真の教え

毎年、萩にある松陰神社の松下村塾やその墓前に、その歳その年に起きたことから気づいたことを確認している。もうかなり前より、その志に共鳴してからなぜか自分でも不思議であるけれどずっと18年も続いているから何かあるのだろうと思っています。

私は本業が教育や保育に携り、私の理想としている教えが松下村塾にありました。

子どもの頃は、自分の体験したことばかりにすぐに感激し何度も何度も感激したことを思い出すとその時の思いで溢れていくという気持ちになっていました。
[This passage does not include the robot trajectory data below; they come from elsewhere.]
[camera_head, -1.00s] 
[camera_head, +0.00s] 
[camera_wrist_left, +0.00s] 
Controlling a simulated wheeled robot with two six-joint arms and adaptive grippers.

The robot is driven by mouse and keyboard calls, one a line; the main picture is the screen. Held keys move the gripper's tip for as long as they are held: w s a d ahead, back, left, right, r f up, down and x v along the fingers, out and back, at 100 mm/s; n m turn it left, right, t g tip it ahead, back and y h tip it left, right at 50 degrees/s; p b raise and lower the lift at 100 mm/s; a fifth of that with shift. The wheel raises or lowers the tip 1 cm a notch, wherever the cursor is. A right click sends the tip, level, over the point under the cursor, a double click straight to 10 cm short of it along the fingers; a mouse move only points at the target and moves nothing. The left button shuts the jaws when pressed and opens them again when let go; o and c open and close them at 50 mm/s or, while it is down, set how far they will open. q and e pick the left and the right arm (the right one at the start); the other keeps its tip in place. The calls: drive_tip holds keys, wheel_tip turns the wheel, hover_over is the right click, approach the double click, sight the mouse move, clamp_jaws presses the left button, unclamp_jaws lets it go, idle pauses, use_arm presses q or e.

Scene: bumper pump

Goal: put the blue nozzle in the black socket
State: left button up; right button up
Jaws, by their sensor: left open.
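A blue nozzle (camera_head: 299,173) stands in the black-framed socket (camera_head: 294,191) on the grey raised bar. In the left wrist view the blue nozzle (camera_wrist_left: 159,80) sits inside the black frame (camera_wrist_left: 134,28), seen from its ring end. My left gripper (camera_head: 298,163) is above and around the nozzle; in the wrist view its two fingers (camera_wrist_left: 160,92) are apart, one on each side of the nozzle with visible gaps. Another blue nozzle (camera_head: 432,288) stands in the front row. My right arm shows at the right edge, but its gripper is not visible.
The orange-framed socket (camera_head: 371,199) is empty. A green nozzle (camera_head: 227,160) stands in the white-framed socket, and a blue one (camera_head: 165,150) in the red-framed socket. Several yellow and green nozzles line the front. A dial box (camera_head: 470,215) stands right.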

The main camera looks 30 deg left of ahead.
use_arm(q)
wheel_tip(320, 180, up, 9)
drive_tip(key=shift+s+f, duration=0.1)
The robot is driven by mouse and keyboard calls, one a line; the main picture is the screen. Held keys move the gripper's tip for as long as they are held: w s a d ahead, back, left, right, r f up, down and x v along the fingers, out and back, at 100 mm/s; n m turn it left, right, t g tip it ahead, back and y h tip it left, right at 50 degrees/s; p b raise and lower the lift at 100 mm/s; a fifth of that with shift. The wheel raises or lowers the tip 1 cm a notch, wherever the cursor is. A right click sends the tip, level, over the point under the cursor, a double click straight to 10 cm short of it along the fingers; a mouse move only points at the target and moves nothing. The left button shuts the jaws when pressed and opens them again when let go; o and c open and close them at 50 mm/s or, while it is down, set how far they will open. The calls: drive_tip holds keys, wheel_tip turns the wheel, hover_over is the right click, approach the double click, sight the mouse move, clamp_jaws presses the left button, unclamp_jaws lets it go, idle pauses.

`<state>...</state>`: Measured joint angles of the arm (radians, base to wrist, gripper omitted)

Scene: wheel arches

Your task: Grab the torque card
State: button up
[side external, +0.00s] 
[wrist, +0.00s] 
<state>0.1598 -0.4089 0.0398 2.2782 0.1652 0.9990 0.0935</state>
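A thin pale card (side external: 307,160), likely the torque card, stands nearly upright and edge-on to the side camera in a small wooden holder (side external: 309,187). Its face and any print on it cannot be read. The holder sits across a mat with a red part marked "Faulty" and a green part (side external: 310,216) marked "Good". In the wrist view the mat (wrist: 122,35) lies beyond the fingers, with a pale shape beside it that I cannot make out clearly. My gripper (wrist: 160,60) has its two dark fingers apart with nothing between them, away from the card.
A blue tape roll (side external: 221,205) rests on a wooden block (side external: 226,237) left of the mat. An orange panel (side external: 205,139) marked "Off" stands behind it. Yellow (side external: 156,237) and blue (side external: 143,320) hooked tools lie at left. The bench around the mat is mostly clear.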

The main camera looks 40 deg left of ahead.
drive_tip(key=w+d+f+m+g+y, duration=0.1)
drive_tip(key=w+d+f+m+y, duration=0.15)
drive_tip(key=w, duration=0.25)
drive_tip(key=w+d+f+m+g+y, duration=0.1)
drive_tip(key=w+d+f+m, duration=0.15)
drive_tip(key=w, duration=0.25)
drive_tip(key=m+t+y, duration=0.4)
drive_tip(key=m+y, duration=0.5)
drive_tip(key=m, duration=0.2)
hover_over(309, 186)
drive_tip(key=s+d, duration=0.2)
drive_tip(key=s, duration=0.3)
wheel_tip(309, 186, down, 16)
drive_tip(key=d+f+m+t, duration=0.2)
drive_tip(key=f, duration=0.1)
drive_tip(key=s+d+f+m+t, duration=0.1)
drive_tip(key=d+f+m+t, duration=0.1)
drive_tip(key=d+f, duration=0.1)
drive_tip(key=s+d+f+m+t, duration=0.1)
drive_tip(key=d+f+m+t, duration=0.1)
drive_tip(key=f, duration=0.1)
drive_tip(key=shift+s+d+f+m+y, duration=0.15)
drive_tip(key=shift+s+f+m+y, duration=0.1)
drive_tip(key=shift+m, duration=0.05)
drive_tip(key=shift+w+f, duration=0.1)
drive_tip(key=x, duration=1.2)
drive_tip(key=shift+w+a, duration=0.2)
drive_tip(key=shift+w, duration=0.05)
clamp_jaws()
しかし、それを体験してもいないのに机上の文章で学びだしてからは勉強が面白くなくなり、はみ出し者のようになってしまいました。

小さなころは野山を駆け、自然の中で起きる様々なことから学んでいました。そこでは不思議に怪我もあまりせず、また実体験からの怪我からも痛い思いもし、悔しい思いもしたけれど、実体験を積んでいくうちに好奇心はどんどん膨らみ、そのドキドキワクワク感がリードしていく中で自分の生き方を学んでいました。

真の教えとはいったいなんでしょうか?

私には尊敬する先生たちが沢山います。
その人たちはよくよく観察すれば、すべて実践家の方々です。
偉い人が先生ではなく、正直に心で大切だなぁと思ったことをやっている人ともいいます。

その実践家が自らで体験したことを心で学ぶことが真の教えを自覚することではないか私は思っています。しかし今の世間の教育のおかしなところは、体験してもいないのにさも体験したかのように文面で教えたり、また実践してもいないのに誰かに理屈だけを先に伝えたりするような風潮があります。

先日、子ども達と一緒に北海道にいるある夢を実現している方を訪ねました。

いくら予習しても、いくらその人のビデオを見せても、やっぱりその人に会ってその人の実践を一緒に体験しなければ本当の意味で伝授され学ぶことはできないのです。

実践を通して学んでいくのは、実践でしか学べないからなのです。
なぜなら、真の教えとは体験と体験の間に存在するからだと私は思います。

頭で分かった気になるというのは、そういう体験したことを聴いていないからなのです。
実体験はやっぱり自分の目と自分の耳、自分の心でしか感じることはできないのです。

吉田松陰の生き方は、常に体験したことを伝えることで真の教えと定義していました。
志士たちはそれをすることで「学ぶ事の真の歓びと意義」を共感したのだと私は感じます。
なぜなら私もそうだからです。

留魂録にその種があります。

「  一、今日死ヲ決スルノ安心ハ四時ノ順環ニ於テ得ル所アリ
蓋シ彼禾稼ヲ見ルニ春種シ夏苗シ秋苅冬蔵ス秋冬ニ至レハ
人皆其歳功ノ成ルヲ悦ヒ酒ヲ造リ醴ヲ為リ村野歓声アリ
未タ曾テ西成ニ臨テ歳功ノ終ルヲ哀シムモノヲ聞カズ
吾行年三十一
事成ルコトナクシテ死シテ禾稼ノ未タ秀テス実ラサルニ似タルハ惜シムヘキニ似タリ
然トモ義卿ノ身ヲ以テ云ヘハ是亦秀実ノ時ナリ何ソ必シモ哀マン
何トナレハ人事ハ定リナシ禾稼ノ必ス四時ヲ経ル如キニ非ス
十歳ニシテ死スル者ハ十歳中自ラ四時アリ
二十ハ自ラ二十ノ四時アリ
三十ハ自ラ三十ノ四時アリ
五十 百ハ自ラ五十 百ノ四時アリ
十歳ヲ以テ短トスルハ惠蛄ヲシテ霊椿タラシメント欲スルナリ
百歳ヲ以テ長シトスルハ霊椿ヲシテ惠蛄タラシメント欲スルナリ
斉シク命ニ達セストス義卿三十四時已備亦秀亦実其秕タルト其粟タルト吾カ知ル所ニ非ス若シ同志ノ士其微衷ヲ憐ミ継紹ノ人アラハ
乃チ後来ノ種子未タ絶エス自ラ禾稼ノ有年ニ恥サルナリ
同志其是ヲ考思セヨ」

これだけの実体験をも私たちに遺していこうとするのは、循環の種です。今年は、この循環や種を極めつくしていくことから学び直し、子ども達のためにも、真の教えが伝授伝法していけるよう精進したいと思います。